SEOUL: North Korea has test-fired a new weapons system, under the supervision of leader Kim Jong Un, that it claims will boost the efficiency of its tactical nuclear weapons, state media said early Sunday.
The “new-type tactical guided weapon… is of great significance in drastically improving the firepower of the frontline long-range artillery units and enhancing the efficiency in the operation of tactical nukes,” the official Korean Central News Agency reported, without specifying when the test took place.
It said the test was successful.
Kim gave a military research team “important instructions on further building up the defence capabilities and nuclear combat forces,” the report added.
Photos carried by the Rodong Sinmun newspaper showed a grinning Kim — surrounded by uniformed officials — applauding as he watched what it said was the test-firing of the weapon.
On Friday, North Korea marked the birthday of North Korea’s founding leader, Kim’s grandfather Kim Il Sung, with a huge public procession, fireworks and synchronised dancing — but no military parade as many observers had predicted.
Analysts and South Korean and US officials also had thought a nuclear test was possible on the important anniversary.
The anniversary celebrations came three weeks after North Korea staged its largest intercontinental ballistic missile test ever — the first time Kim’s most powerful weapon had been fired at the full range since 2017.
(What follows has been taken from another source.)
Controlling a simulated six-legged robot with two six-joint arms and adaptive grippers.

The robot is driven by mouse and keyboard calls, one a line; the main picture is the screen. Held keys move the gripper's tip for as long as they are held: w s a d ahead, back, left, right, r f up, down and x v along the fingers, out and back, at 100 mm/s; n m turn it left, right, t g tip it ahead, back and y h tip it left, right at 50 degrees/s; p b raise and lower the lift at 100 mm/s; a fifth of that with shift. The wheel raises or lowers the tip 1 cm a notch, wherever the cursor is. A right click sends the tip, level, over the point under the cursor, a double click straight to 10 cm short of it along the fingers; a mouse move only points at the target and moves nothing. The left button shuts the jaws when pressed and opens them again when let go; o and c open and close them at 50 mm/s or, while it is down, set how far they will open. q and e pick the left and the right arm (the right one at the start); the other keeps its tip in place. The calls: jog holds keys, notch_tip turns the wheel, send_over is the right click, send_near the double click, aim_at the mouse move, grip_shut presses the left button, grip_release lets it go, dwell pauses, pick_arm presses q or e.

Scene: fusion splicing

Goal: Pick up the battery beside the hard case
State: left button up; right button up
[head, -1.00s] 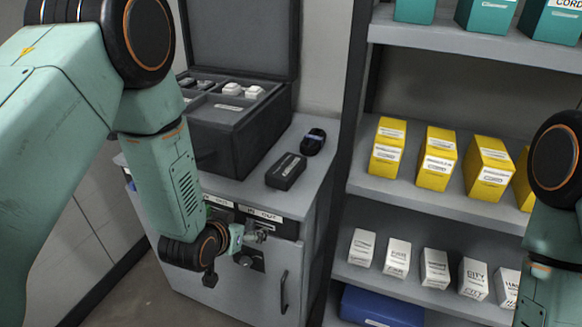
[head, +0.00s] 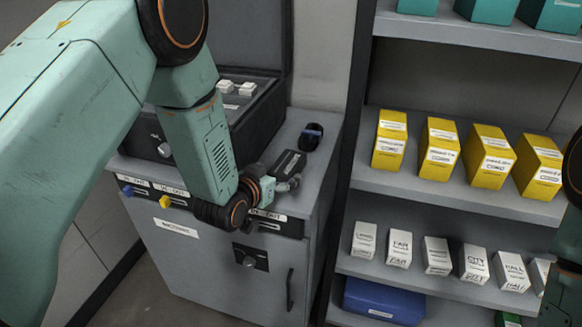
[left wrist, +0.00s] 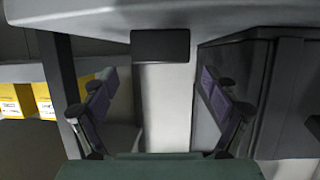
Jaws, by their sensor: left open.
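The battery (head: 290,163) is a black block with a small label, lying on the grey cabinet top to the right of the hard case. The hard case (head: 262,122) is dark with its lid up, and my left arm covers part of it. My left gripper (head: 292,184) is at the near end of the battery, close to it and partly overlapping it in the head view. In the left wrist view its two fingers stand wide apart (left wrist: 158,88), with nothing between them. The battery (left wrist: 160,44) appears there as a dark rectangle centred beyond the fingertips. My right gripper is out of view.
The cabinet (head: 200,260) has small knobs and a handle in front. A shelf unit (head: 455,200) with yellow and white boxes stands close on the right.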

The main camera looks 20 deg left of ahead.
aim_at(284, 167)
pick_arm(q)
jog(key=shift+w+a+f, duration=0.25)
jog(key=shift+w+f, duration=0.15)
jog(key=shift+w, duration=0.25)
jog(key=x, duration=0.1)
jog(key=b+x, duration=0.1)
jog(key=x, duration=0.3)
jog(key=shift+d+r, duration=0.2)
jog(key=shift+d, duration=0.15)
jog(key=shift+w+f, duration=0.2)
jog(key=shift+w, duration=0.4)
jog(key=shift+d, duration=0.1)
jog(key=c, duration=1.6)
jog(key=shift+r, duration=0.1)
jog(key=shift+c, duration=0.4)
That test was the culmination of a record-breaking blitz of sanctions-busting launches this year and signalled an end to a self-imposed moratorium on long-range and nuclear tests.
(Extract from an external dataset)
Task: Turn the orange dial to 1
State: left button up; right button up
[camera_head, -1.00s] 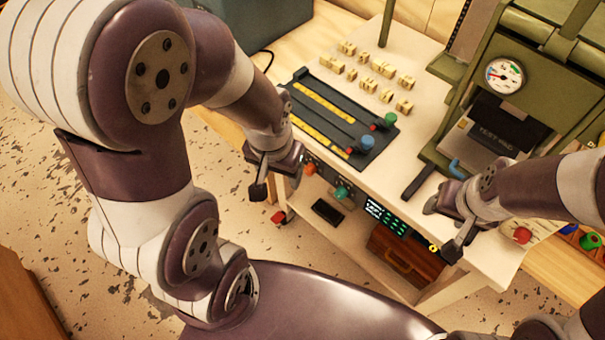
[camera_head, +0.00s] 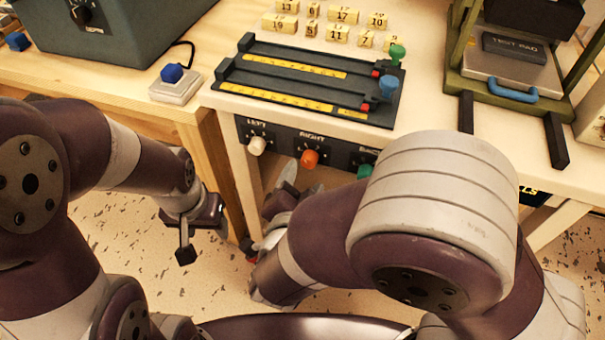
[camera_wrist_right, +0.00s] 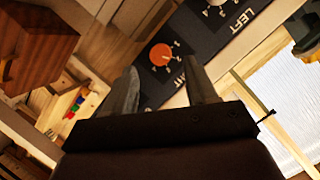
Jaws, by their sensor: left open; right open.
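The orange dial (camera_head: 309,158) sits under the word RIGHT on the black front panel of the white table. In the right wrist view, the orange dial (camera_wrist_right: 160,54) is just beyond my fingertips, with small white digits around it; its exact setting is unclear. My right gripper (camera_head: 292,182) is below the dial and partly hidden by my arm. In the wrist view its two fingers (camera_wrist_right: 162,86) are spread, empty and apart from the dial. My left gripper (camera_head: 186,240) is open and empty, over the floor left of the table leg.
A white dial (camera_head: 257,145) is left of the orange one, and a green dial (camera_head: 365,170) is right, partly behind my right arm. A slider board (camera_head: 310,82) lies on the table above. A wooden drawer (camera_wrist_right: 38,42) shows in the wrist view.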

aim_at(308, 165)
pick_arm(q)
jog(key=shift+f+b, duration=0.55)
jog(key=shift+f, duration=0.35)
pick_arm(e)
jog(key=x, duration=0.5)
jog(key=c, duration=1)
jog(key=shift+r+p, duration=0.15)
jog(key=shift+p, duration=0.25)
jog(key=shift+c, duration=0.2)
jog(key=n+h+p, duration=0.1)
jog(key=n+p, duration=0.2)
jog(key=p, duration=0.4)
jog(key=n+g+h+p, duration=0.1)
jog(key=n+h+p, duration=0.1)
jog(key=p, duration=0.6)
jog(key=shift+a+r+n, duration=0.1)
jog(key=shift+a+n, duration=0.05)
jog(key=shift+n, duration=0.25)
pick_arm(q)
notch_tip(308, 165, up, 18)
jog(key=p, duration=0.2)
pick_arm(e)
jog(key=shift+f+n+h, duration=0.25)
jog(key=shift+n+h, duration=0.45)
Long-range and nuclear tests have been paused since Kim met then-US president Donald Trump for a bout of doomed diplomacy, which collapsed in 2019.
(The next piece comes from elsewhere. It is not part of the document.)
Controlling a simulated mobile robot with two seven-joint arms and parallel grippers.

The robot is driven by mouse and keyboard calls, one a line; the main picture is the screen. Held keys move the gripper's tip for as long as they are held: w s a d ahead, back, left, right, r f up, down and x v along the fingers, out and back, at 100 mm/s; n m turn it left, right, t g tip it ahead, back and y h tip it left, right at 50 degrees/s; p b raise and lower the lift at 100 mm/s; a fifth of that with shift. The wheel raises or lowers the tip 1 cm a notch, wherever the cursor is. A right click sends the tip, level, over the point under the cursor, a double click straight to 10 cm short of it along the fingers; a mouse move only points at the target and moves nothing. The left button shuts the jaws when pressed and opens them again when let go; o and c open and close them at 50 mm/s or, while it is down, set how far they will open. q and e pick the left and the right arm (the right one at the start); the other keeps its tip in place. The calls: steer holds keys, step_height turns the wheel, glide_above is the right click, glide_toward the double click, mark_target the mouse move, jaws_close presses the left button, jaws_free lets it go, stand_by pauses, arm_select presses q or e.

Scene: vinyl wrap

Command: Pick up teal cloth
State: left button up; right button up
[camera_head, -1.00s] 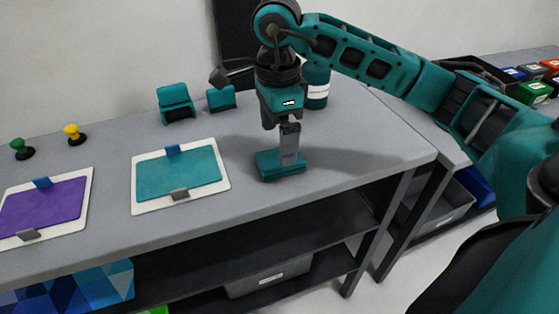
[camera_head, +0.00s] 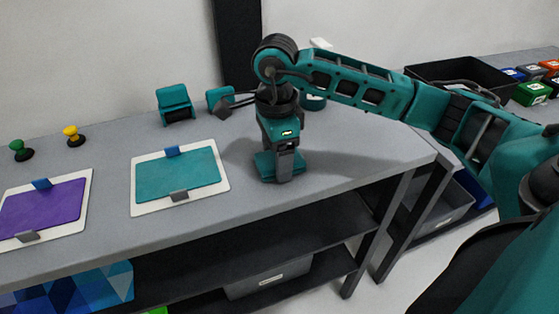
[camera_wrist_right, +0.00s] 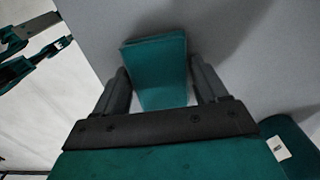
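The teal cloth (camera_head: 265,166) is a small folded-looking piece on the grey table, right of the board with the teal sheet. It also shows in the right wrist view (camera_wrist_right: 160,65), standing up between the fingers. My right gripper (camera_head: 285,172) points down over it in the head view and hides part of it. In the right wrist view my right gripper (camera_wrist_right: 163,85) is open, with one finger on each side of the cloth and a gap showing at the right finger.
White boards hold a teal sheet (camera_head: 178,172) and a purple sheet (camera_head: 45,208) under clips. Behind stand teal holders (camera_head: 175,104), a green knob (camera_head: 17,146) and a yellow knob (camera_head: 72,132). The table's right end is clear.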

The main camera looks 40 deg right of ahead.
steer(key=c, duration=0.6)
Officials and analysts say North Korea may carry out its seventh nuclear test in the coming weeks.
Satellite imagery has shown signs of new activity at a tunnel at the Punggye-ri nuclear testing site, which North Korea said was demolished in 2018 ahead of the first Trump-Kim summit.
North Korea has tested nuclear weapons six times since 2006 and touted the success of its last and most powerful one in 2017 — a hydrogen bomb with an estimated yield of 250 kilotons.
With a new nuclear test, experts say Pyongyang will seek to miniaturise nuclear warheads to mount on its ICBMs.
South Korean officials have said Pyongyang could still stage a military parade or carry out a weapons test on or around April 25, the anniversary of the founding of the Korean People’s Army.
That anniversary coincides with the joint military exercises between Seoul and Washington, which is due to start on Monday.
South Korea and the United States regularly stage military exercises, but Pyongyang has long protested the drills as a rehearsal for war.